In particular, a 1986 draft of USSG §2T1.4 (then labeled § C214) provided an enhancement “if the conduct was in furtherance of an organized movement to encourage others to violate the internal revenue laws.” 51 Fed. Reg. 35080, 35095 (1986). (See also Br. 18-19.) But that language was not included in the final version of §2T1.4, much less in the §2T1.9 conspiracy guideline at issue here.
A later draft of the Guidelines contained a similar enhancement for certain offenses “committed in furtherance of or in conjunction with a movement to encourage others to violate the internal revenue laws.” 52 Fed. Reg. 3920, 3965 (1987). (See also Br. 19.) The commentary to this draft stated that, with respect to the offense of tax evasion (26 U.S.C. §7201), an enhancement for “encouraging others” was appropriate because such conduct “significantly increases the risk of revenue loss, particularly when an organized movement is involved.” 52 Fed.
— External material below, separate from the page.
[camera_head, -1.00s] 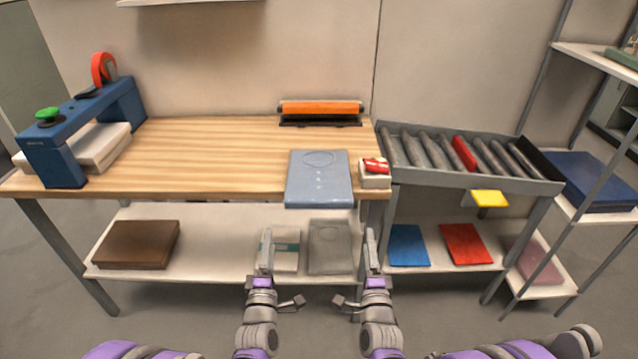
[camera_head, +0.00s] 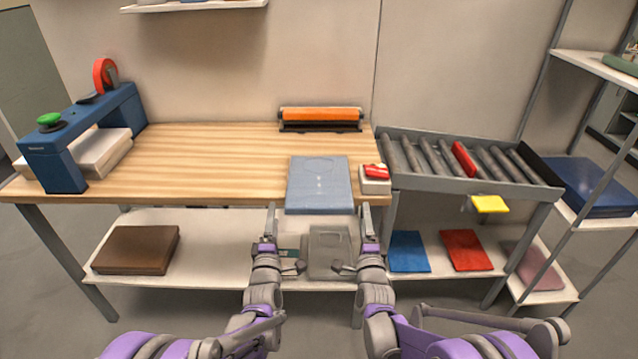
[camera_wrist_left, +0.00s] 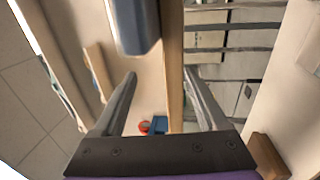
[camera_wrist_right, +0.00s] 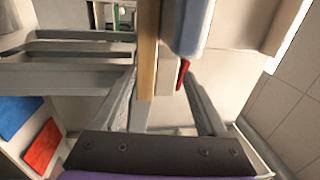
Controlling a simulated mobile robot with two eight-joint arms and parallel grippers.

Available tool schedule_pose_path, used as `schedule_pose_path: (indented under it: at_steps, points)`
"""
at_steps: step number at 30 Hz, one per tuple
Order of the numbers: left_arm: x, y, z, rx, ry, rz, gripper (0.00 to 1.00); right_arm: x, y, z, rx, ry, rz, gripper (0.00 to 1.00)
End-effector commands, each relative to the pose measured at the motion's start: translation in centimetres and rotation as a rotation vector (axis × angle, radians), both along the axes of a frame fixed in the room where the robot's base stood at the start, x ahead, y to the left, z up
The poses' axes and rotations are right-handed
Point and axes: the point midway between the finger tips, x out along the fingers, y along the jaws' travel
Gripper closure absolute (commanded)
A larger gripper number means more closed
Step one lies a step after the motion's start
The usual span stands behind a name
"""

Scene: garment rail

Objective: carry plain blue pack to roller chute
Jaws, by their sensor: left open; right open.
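A light blue pack (camera_head: 319,184) lies flat at the front edge of the wooden table, slightly overhanging it, with a faint oval and small marks on top. My left gripper (camera_head: 271,212) is open and empty, just in front of the pack's left side. My right gripper (camera_head: 365,212) is open and empty, just in front of its right side. Neither touches the pack. Its edge shows ahead of the fingers in the left wrist view (camera_wrist_left: 135,28) and the right wrist view (camera_wrist_right: 188,28). The roller chute (camera_head: 440,183) stands to the right of the table, with grey rollers and one red roller.
A small white box with a red top (camera_head: 375,180) sits close to the pack's right side. A blue press (camera_head: 62,165) stands at the table's left. An orange roll holder (camera_head: 320,116) is at the back. Lower shelves hold brown, grey, blue and red packs. The table's middle is clear.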

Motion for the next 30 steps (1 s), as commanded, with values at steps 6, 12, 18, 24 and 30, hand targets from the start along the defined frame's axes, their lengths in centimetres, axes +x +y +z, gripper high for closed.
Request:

Reg. at 3967. (See also Br. 19-20.) Again, this proposed enhancement for a tax-defying “movement” did not relate to the conspiracy offense covered by §2T1.9,9 and in any event, the enhancement was dropped from the final version of the guidelines. See, e.g., USSG §§2T1.1 & 2T1.4 (current guidelines covering the offenses covered by draft guidelines §§ T211 through T214).
In sum, the legislative history cited by defendant — relating to unenacted versions of guidelines other than USSG §2T1.9 — does not support defendant's narrow reading of the guideline. To the extent this history has any relevance, it only reinforces the district court's plain-language interpretation of §2T1.9(b)(2). The history suggests that the Commission considered an “encouraging others” enhancement that would have been limited to situations involving an “organized movement” such as a tax-protest group. Ultimately, however, the Commission dropped that limitation in favor of an enhancement for any “conduct” that was “intended to encourage” a violation of the tax laws. USSG §2T1.9(b)(2).
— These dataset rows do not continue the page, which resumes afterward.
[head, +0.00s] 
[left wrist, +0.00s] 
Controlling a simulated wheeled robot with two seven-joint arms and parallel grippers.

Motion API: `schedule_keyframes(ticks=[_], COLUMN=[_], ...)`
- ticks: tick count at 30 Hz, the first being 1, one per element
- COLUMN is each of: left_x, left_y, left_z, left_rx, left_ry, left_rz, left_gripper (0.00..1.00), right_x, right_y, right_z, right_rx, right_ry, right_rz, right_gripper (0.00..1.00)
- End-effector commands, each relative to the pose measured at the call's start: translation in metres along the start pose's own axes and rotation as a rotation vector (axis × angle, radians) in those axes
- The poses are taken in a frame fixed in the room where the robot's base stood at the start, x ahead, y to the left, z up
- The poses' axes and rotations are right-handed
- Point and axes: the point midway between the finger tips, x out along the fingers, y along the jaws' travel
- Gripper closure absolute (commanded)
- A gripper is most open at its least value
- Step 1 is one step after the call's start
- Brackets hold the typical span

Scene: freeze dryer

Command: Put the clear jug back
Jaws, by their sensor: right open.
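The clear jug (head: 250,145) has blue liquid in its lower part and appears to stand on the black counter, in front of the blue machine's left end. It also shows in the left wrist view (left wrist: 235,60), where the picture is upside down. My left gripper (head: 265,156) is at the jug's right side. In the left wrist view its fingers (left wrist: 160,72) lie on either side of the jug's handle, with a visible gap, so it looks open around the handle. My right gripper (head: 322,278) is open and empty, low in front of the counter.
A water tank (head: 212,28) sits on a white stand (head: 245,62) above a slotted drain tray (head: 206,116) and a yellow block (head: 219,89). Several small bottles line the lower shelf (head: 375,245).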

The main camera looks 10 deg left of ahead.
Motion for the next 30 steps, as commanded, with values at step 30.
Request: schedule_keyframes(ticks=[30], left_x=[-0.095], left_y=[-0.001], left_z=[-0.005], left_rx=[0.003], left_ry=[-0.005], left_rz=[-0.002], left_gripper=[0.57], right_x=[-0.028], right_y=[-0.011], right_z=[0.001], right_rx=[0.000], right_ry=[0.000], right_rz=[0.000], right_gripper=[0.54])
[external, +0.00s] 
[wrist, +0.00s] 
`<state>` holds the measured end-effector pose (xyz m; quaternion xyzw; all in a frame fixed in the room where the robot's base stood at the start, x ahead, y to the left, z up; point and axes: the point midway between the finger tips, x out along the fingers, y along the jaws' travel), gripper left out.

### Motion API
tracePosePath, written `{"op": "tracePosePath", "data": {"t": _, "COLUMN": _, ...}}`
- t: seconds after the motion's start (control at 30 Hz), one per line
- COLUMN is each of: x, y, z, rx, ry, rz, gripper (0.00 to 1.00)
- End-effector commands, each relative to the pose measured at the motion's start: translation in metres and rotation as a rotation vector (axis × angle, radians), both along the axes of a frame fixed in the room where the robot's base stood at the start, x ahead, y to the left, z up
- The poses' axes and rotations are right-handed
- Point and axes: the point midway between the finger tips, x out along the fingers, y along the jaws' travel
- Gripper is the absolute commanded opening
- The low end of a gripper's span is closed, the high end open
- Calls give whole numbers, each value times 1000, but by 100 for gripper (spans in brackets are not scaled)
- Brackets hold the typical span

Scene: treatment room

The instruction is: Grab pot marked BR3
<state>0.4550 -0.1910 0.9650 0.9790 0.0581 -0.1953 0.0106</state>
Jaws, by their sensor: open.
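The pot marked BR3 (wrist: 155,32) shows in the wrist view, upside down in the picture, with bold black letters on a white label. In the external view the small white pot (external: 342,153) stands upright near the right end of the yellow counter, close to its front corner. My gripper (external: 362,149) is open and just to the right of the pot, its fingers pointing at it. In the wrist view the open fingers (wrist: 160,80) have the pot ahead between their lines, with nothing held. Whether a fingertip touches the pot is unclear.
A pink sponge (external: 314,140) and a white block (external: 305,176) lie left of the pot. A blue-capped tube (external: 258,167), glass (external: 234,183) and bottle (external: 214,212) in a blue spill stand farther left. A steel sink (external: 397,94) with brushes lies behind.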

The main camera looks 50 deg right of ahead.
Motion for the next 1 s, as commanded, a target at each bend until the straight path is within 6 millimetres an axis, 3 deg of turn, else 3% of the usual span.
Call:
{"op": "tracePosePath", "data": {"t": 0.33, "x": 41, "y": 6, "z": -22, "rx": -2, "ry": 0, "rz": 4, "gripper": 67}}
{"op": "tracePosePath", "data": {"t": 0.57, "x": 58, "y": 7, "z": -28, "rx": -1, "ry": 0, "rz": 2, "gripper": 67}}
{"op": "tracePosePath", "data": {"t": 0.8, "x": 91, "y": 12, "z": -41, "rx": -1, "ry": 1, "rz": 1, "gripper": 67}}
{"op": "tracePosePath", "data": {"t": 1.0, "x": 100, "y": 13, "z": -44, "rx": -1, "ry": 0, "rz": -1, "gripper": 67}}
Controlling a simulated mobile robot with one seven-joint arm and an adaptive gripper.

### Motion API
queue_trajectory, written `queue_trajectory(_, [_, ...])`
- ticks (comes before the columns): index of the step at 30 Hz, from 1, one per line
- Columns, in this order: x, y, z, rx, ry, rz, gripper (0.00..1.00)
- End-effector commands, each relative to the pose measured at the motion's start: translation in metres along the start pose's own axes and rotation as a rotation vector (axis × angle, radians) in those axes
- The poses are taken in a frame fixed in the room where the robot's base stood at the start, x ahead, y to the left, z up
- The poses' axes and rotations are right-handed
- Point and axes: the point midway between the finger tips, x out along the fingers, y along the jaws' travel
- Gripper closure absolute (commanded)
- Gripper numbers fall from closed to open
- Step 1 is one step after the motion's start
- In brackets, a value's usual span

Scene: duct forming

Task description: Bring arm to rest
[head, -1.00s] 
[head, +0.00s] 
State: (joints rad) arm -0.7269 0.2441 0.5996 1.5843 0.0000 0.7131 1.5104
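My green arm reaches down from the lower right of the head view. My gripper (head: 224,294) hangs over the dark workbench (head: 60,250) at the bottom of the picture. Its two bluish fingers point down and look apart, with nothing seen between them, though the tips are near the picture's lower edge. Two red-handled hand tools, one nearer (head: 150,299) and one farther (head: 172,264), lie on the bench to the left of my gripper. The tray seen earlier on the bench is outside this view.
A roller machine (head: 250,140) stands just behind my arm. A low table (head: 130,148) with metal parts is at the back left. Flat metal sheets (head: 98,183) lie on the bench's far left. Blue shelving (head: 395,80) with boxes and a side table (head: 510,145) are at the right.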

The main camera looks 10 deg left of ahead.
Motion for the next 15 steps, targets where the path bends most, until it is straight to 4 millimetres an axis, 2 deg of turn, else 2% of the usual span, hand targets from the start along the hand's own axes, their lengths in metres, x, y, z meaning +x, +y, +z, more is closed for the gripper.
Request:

Finally, defendant invokes the rule of lenity in support of his a-textual interpretation of §2T1.9(b)(2). (Br. 23-24.) However, as defendant acknowledges (see Br. 23), the rule of lenity may be considered “only where, 'after considering text, structure, history, and purpose, there remains a grievous ambiguity or uncertainty.'” United States v. Lewis, 58 F.4th 764, 770 (3d Cir. 2023) (quoting United States v. Castleman, 572 U.S. 157, 172–73 (2014)); see also United States v. Flemming, 617 F.3d 252, 270 (3d Cir. 2010) (“Application of the rule of lenity requires more than a difficult interpretative question.”). As discussed, the “intended to encourage” language of §2T1.9(b)(2) is not ambiguous, much less so grievously ambiguous that it could support defendant's reading of the guideline.
D. The “Encouraged” Employees Were not Co-Conspirators or Direct Participants in the Fraud
Defendant argues in the alternative that the employees he encouraged were “participants directly involved in the offense,” such that, pursuant to application note 4 to USSG §2T1.9, the enhancement should not apply. (Br. 22.) But this argument ignores the unambiguous text of the guideline text, which controls under this Court's precedent. E.g., Banks, 55 F.4th at 253. That text plainly states that only fellow “co-conspirators” — not any other criminal participants — are excluded from the “encouraging others” enhancement. USSG §2T1.9(b)(2). Thus, even if defendant were correct that the employees he encouraged were “participants” whose “own criminal conduct” facilitated the cash payroll scheme, that would not preclude application of §2T1.9(b)(2). (Br. 23 (quoting United States v. Belletiere, 971 F.2d 961, 970 (3d Cir. 1992).) Because those employees were not actually guilty as “co-conspirators” of the charged offense, they are included within the plain language of §2T1.9(b)(2).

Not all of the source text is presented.